Christie’s comedy is incredibly important.
As she says at the opening of the show, “I was hoping my feminist comedy show wouldn’t be very successful so I could give up work and be supported by my husband”. It is this deadpan style that allows numerous and wide-ranging issues relating to 21st century gender politics to come into play: there is a brilliant section about the utter ridiculousness of blaming rape victims for the crime committed against them. It is Christie’s fabulous style of delivery which allows her to engage with such heavy topics whilst maintaining a degree of humour about them. As per the rules of the 2014 Fringe Festival, every comedian must mention the upcoming Referendum, and Christie follows the trend.

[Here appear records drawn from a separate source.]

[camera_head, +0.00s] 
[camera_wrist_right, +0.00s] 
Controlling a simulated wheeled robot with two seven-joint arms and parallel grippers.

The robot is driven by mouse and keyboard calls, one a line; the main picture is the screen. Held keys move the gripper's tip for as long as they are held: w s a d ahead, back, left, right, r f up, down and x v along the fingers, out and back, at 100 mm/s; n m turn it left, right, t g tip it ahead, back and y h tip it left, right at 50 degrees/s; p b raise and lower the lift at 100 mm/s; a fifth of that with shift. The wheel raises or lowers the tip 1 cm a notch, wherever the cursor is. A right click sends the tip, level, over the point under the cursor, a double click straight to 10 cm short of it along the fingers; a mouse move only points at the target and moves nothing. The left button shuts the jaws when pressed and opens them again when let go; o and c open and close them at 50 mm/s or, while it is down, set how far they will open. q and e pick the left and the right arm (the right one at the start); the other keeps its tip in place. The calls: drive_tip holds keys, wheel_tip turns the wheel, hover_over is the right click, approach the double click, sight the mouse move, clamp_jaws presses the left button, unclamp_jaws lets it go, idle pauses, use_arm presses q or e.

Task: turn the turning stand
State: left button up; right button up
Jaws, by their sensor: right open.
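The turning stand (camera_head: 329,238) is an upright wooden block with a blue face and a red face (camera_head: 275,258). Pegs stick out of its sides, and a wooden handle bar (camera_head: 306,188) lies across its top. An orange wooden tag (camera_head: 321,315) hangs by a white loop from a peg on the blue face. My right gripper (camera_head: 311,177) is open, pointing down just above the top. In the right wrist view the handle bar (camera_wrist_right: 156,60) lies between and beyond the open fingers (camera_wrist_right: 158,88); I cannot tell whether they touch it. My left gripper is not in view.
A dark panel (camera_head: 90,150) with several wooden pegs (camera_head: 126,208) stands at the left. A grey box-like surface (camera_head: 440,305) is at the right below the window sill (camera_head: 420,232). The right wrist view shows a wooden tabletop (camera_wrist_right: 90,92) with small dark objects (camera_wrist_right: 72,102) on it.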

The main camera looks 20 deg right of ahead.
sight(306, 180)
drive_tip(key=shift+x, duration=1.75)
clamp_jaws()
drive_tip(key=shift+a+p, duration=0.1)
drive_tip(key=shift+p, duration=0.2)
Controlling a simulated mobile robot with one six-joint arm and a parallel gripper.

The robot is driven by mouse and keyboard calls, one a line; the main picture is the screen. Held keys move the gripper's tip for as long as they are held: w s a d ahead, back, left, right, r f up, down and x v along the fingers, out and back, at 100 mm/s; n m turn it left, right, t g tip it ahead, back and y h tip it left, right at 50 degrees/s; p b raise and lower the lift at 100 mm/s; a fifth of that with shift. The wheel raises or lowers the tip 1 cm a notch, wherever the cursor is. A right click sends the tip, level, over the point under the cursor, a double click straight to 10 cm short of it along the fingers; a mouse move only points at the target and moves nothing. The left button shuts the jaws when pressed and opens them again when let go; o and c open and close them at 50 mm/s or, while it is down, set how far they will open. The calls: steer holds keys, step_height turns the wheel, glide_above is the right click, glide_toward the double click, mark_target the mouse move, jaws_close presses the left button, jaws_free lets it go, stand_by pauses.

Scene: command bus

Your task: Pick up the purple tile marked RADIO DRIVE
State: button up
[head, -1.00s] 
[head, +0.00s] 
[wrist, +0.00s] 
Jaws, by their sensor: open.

She does, however, manage to liven it up by requesting a referendum on leaving “the patriarchal system”, a lovely way of drawing attention not only to the patriarchy itself but also undermining various trends in comedy.
The criticism that can be levelled at Christie is that it occasionally feels as if her set sometimes descends into a lecture. There are points where Christie feels the need to explain issues that are fairly well-known and understood; there is a slightly overlong explanation as to exactly what the gendered issues involved with advertising are. This is a very small grievance with what is otherwise a strong and consistent set.
Christie’s comedy is incredibly important: she manages to make issues from rape apologists to the implicit and rife sexism in advertising to FGM instantly accessible and reminds her audience of the importance in actually doing something to combat gender inequality. The close of the show sees a serious moment about her work to draw attention to the FGM crisis. It is testament to Christie’s talent that she is able to spend a significant amount of time on a serious issue in a comedy set and the audience will still listen to her. A Bic for Her was undoubtedly a hard act to follow, but An Ungrateful Woman is Christie’s excellent and essential return to the Fringe.